Meine verehrten Geschwister!

Als der Prophet (s) eines Tages in der Moschee saß, kam ein Beduine in die Moschee. Nachdem er zwei freiwillige Gebetseinheiten verrichtete, sagte der Beduine: “O Allah! Sei anderen gegenüber nicht barmherzig, sondern nur gegenüber mir und Muhammed!” Unser Prophet hörte dieses seltsame Bittgebet des Beduinen und konnte sich mit seiner weiten Offenherzigkeit nicht enthalten, zu lächeln und sagte ihm: “Du hast die unendliche und weite Barmherzigkeit (Allahs) eingeengt!”1 Nach einer Weile fing der Beduine an, sich in einer Ecke der Moschee unangemessen zu verhalten. Als die Gefährten des Propheten dieses Verhalten beobachteten, liefen sie wütend in Richtung des Beduinen, um ihn aufzuhalten. Doch der Gesandte Allahs befahl seinen Gefährten, den Beduinen in Ruhe zu lassen. Dann sagte der Prophet: “Ihr seit nicht als Erschwerende, sondern als Erleichternde gesandt worden.” Weder schimpfte der Prophet auf den Beduinen, noch verlor ein böses Wort gegenüber ihm. Vielmehr erklärte er ihm einfühlsam, dass er sich in der Moschee nicht so verhalten sollte. Er hat versucht, dem Beduinen seinen Fehler bewußt zu machen und er hat ihm vergeben. Schließlich hat sich dieses Verhalten positiv ausgewirkt und der Beduine hat seinen Fehler eingesehen.
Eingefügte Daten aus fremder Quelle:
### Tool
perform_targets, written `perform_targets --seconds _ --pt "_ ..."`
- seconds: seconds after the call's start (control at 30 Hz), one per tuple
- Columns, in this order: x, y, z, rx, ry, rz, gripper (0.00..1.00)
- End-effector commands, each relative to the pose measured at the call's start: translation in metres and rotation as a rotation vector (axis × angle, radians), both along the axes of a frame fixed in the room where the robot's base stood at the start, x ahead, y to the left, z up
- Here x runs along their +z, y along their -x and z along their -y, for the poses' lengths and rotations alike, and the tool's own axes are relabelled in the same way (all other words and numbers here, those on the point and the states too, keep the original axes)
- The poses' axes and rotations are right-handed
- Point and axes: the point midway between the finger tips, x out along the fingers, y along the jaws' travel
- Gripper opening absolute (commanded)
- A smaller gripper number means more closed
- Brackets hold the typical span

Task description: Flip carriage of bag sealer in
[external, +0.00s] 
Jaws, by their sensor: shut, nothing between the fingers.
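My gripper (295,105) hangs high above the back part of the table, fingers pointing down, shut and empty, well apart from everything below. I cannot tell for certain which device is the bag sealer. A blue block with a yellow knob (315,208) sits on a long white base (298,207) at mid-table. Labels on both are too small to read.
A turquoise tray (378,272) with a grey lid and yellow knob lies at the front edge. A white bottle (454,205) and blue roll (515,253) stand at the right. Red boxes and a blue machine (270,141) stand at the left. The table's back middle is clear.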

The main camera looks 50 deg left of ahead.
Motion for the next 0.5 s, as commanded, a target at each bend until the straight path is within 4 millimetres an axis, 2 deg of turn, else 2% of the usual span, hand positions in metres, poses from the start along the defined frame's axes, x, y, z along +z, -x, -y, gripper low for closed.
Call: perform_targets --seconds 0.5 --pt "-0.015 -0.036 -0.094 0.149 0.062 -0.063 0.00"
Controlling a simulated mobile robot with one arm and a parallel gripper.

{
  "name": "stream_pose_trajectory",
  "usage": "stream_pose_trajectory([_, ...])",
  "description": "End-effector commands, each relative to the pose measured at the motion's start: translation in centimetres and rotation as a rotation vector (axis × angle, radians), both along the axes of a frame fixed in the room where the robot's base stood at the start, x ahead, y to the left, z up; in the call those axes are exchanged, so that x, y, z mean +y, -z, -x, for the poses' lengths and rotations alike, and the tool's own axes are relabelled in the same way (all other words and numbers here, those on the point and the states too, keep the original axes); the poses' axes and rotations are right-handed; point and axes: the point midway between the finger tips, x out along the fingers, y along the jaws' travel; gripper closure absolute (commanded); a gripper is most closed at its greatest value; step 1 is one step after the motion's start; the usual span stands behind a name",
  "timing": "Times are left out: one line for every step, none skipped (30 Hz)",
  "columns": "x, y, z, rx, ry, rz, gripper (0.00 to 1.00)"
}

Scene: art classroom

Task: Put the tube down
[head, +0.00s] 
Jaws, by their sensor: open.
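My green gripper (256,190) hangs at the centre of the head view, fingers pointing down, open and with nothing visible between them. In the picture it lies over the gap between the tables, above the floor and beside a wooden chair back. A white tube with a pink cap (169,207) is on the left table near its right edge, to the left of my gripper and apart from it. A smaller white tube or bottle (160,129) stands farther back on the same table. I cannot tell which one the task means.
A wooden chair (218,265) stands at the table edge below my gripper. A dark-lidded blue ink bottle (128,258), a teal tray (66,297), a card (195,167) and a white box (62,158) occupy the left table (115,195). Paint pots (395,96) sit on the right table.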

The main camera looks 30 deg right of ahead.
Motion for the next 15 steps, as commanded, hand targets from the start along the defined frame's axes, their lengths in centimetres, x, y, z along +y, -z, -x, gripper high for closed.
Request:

An einem anderen Tag kam zur Zeit des Nachmittagsgebetes eine christliche Delegation aus Nadschran nach Medina. Sie traten in die Moschee des Propheten ein, während der Prophet mit seinen Gefährten noch das Nachmittagsgebet verrichtete. Die Christen wandten sich in Richtung Osten und begannen mit ihrem Gottesdienst. Manche Gefährten versuchten, sie an ihrem Gottesdienst zu hindern, aber der Prophet befahl den Gefährten, die Christen in Ruhe zu lassen und ihnen zu erlauben, ihren Gottesdienst durchzuführen.2

Werte Gläubige!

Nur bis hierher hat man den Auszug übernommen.